### WHAT IS BEING ASKED:
Your task is to retype the lines from the opening of the material through the line that includes "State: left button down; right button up". Do not copy the pictures.
══════════════════════════════
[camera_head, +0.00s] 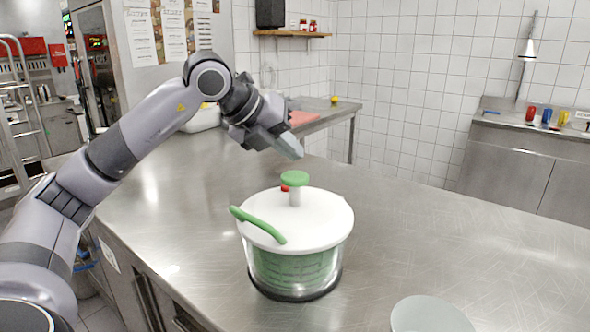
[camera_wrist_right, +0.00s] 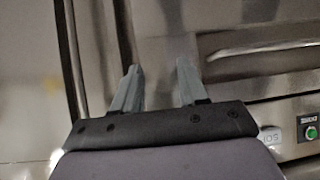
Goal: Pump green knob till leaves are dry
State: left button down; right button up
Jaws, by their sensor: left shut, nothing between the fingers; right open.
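The salad spinner (camera_head: 296,262) stands upright on the steel counter, with a clear bowl, a green basket inside and a white lid. The green knob (camera_head: 295,178) sits raised on a white stem in the middle of the lid. A green handle (camera_head: 258,226) lies across the lid's left side. My left gripper (camera_head: 291,148) is shut and empty, a little above and behind the knob, apart from it. My right gripper (camera_wrist_right: 157,88) is open and empty in the right wrist view, in front of steel cabinet fronts. Leaves cannot be made out through the bowl.
A pale bowl (camera_head: 430,316) stands at the counter's front, right of the spinner. The steel counter (camera_head: 450,225) is clear to the right. Red, blue and yellow cups (camera_head: 547,116) stand on the far right counter.

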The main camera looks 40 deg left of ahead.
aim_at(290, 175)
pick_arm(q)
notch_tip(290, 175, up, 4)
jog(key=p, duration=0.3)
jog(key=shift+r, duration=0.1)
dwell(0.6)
══════════════════════════════
### COMPLETE RESPONSE:
[camera_head, +0.00s] 
[camera_wrist_right, +0.00s] 
Goal: Pump green knob till leaves are dry
State: left button down; right button up

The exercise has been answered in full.